28 maggio 2014

ANCORA SULLA PIETÀ RONDANINI


Sui trasferimenti della Pietà Rondanini, prima a San Vittore, e poi nella sala rinnovata dell’Ospedale Spagnolo del Castello Sforzesco, si sono già espressi esperti e addetti ai lavori. Condivido pienamente le osservazioni di Amedeo Bellini (Corriere della Sera, pagine milanesi
5/5/14), ma aggiungo, come cittadina milanese, qualche commento ad alcune affermazioni contenute in recenti interventi.

12ventura20FBL’idea di uno spostamento (temporaneo) della Pietà Rondanini nel carcere di San Vittore è stata (fortunatamente) accantonata, ma qualcuno la rimpiange. Tra questi, l’architetto Stefano Boeri (Corriere della Sera, pagine milanesi
5/5/14), perché sarebbe servita a “richiamare lo sguardo del mondo verso un luogo che incarna la vergogna delle condizioni delle carceri italiane“. Ma il mondo ne è già perfettamente informato: l’Europa ha condannato l’Italia per le condizioni del suo sistema carcerario. Oggi c’è bisogno urgente di misure concrete. Oltre a quelle che prenderà il governo, quanti erano pronti a sponsorizzare la Pietà a San Vittore farebbero meglio a finanziare misure specifiche a favore degli abitanti del carcere, in particolare quelle che riducono le recidive.

Lo smantellamento dell’attuale allestimento della Pietà per trasferirla in un’altra sala del Castello Sforzesco, invece, è purtroppo ancora all’ordine del giorno, anche se la rinuncia al progetto sarebbe da considerare un atto di coraggioso buon senso, non certo una marcia indietro.

“Strenua difesa di dogmi ideologici” è stata definita dal soprintendente Alberto Artioli (Corriere della Sera, pagine milanesi, 13/4/14) l’opinione di quanti preferiscono lasciare la Pietà Rondanini dove e come è stata per più di cinquanta anni.

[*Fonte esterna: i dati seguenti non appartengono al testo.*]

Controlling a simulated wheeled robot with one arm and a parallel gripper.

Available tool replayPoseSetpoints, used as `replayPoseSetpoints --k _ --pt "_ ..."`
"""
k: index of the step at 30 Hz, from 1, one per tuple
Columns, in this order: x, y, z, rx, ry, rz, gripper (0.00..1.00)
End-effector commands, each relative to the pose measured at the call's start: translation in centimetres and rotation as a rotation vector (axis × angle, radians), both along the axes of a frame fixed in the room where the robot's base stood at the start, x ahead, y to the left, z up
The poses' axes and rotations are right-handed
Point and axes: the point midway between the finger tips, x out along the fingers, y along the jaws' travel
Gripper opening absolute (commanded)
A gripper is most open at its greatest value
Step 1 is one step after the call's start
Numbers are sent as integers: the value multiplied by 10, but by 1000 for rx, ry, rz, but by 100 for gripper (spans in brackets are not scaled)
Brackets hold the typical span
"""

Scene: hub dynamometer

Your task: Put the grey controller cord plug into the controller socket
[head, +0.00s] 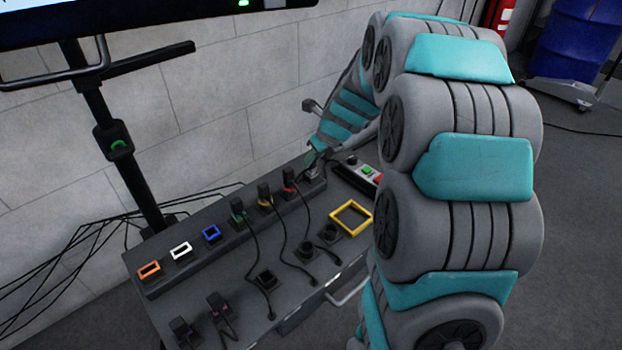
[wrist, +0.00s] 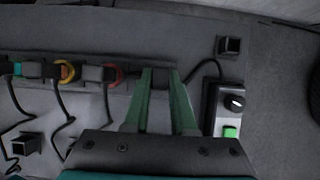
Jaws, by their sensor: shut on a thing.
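My gripper (wrist: 163,76) reaches down to the right end of the dark socket strip (head: 180,266). It is shut on a dark grey plug (wrist: 162,88), seen between the two green fingers in the wrist view. In the head view my gripper (head: 313,160) and the plug (head: 312,173) are at the strip's end, right of the red-ringed plug. The plug is at or just above the strip; I cannot tell whether it is seated. The controller socket is not clearly seen there and may be hidden under the plug and fingers.
Red (head: 289,183), yellow (head: 265,196) and green (head: 238,212) ringed plugs with cords stand left of my gripper. A control box (wrist: 222,108) with a knob and green button is close on the right. A yellow square frame (head: 351,218) lies in front.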

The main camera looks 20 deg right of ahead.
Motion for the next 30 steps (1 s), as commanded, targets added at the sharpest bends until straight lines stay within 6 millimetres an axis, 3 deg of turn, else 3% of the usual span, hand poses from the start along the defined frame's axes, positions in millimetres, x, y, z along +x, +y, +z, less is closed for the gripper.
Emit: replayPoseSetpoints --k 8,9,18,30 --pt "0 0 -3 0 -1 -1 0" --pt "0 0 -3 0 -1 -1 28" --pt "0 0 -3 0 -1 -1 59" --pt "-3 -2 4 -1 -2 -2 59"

Secondo il sopraintendente, inoltre, le critiche al progetto di spostamento si concentrano sulla “salvaguardia dei valori dell’opera dei BBPR, dimenticando di considerare l’altro valore in campo: Michelangelo”. Ma non è il valore dell’opera di Michelangelo che è in discussione, lo è la sua collocazione, sotto il duplice aspetto sia della valorizzazione sia dell’opera, sia soprattutto della percezione che di essa hanno i visitatori. Le ragioni per cui si vuole lasciarla dov’è? Lo hanno ben spiegato Amedeo Bellini, ed altri prima di lui. In particolare, progetti esistono o potrebbero essere ricercati per facilitare ai disabili il godimento dell’opera. Se i visitatori sono troppi rispetto agli spazi si può ricorrere alle prenotazioni, come si fa in tutto il mondo. L’opera è ben visibile a 360 gradi, anche se non da lontano.

Ma sul fondo della questione, è utile citare lo stesso promotore iniziale dello spostamento, l’architetto Stefano Boeri, che ha qualificato l’allestimento attuale come “operazione importante e sofisticata”, alla quale riconosce “nobiltà e intelligenza” (ArcipelagoMilano, 22/1/14). Poi però ha voluto giustificare lo spostamento della Pietà per “liberare la sua potenza dai lacci dell’eleganza e dello stile” (Corriere della Sera, pagine milanesi 2/4/14). Ma è proprio il connubio tra potenza ed eleganza, che si esprime nell’attuale allestimento dell’opera, che caratterizza al meglio l’anima di Milano e delle sue opere più amate, dal Duomo alle Case Museo.

Quanti criticano lo spostamento esprimono non l’attaccamento a un dogma, ma, democraticamente, la ragionevole e fondatissima difesa di un elemento importante e prezioso del patrimonio della città, forse mai valorizzato finora da un efficace progetto di comunicazione, e che dovrebbe esserlo senza bisogno di smantellamenti. Il fatto che la sensibilità del pubblico, la sua capacità di lettura e di interpretazione abbiano subito, come è normale, un’evoluzione rispetto a cinquanta anni fa, non implica affatto che l’attuale allestimento precluda altre, nuove letture dell’opera o ne riduca il valore simbolico e identificativo. La dimostrazione della necessità del cambiamento non è stata fatta.